Stave(n.) One of a number of narrow strips of wood, or narrow iron plates, placed edge to edge to form the sides, covering, or lining of a vessel or structure; esp., one of the strips which form the sides of a cask, a pail, etc.
Stave(n.) One of the cylindrical bars of a lantern wheel; one of the bars or rounds of a rack, a ladder, etc.
Stave(n.) A metrical portion; a stanza; a staff.
Stave(n.) The five horizontal and parallel lines on and between which musical notes are written or pointed; the staff.
Stave(n.) To break in a stave or the staves of; to break a hole in; to burst; -- often with in; as, to stave a cask; to stave in a boat.
Stave(n.) To push, as with a staff; -- with off.
Stave(n.) To delay by force or craft; to drive away; -- usually with off; as, to stave off the execution of a project.
Stave(n.) To suffer, or cause, to be lost by breaking the cask.

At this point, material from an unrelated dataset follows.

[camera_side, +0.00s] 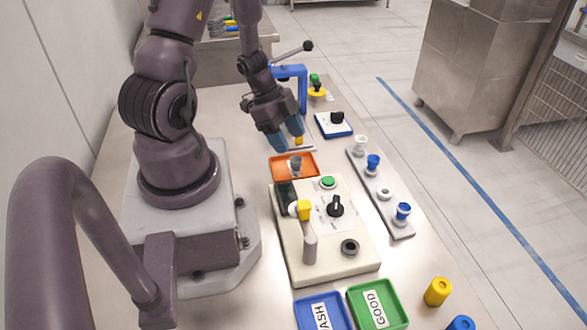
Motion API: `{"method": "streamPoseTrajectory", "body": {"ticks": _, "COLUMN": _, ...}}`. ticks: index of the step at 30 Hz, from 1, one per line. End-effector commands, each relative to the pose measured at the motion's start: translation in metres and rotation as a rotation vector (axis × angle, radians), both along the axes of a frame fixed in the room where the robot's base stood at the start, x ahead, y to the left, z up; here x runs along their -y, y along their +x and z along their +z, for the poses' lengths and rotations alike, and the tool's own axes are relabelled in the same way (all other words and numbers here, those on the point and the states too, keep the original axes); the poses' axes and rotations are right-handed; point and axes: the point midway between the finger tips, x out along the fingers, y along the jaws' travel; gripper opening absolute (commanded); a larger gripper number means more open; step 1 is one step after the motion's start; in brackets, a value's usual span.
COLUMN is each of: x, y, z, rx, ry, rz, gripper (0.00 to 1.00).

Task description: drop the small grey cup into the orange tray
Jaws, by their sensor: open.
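The orange tray (280,174) lies on the table behind the cream control box. A small grey cup (296,163) stands inside the tray, upright as far as I can tell. My gripper (286,136) has blue fingertips and is open, above and just behind the tray. It is apart from the cup, with nothing held between its fingers. A small yellow piece (299,140) shows beside the right fingertip; its base is partly hidden.
The cream control box (325,260) carries a green button, a black knob and a yellow-topped part. A grey rack (394,228) with white and blue cups stands right. Blue (302,308) and green (398,312) trays are in front. A blue frame (303,88) stands behind my gripper.

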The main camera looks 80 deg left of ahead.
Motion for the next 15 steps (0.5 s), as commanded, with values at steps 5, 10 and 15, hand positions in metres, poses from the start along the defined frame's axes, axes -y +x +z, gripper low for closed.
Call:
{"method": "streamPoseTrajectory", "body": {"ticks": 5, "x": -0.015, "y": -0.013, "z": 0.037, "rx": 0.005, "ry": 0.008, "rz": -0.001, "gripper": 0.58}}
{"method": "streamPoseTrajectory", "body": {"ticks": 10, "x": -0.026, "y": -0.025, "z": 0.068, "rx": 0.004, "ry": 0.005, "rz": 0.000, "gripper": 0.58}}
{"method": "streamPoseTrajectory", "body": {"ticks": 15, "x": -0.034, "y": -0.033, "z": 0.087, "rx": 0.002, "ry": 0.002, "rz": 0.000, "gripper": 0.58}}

Stave(n.) To furnish with staves or rundles.
Stave(n.) To render impervious or solid by driving with a calking iron; as, to stave lead, or the joints of pipes into which lead has been run.
Stave(v. i.) To burst in pieces by striking against something; to dash into fragments.
Staved(imp. & p. p.) of Stave
Staves(n.) pl. of Staff.
Staves(pl.) pl. of Stave.
Staves(pl. ) of Staff
Staving(n.) A cassing or lining of staves; especially, one encircling a water wheel.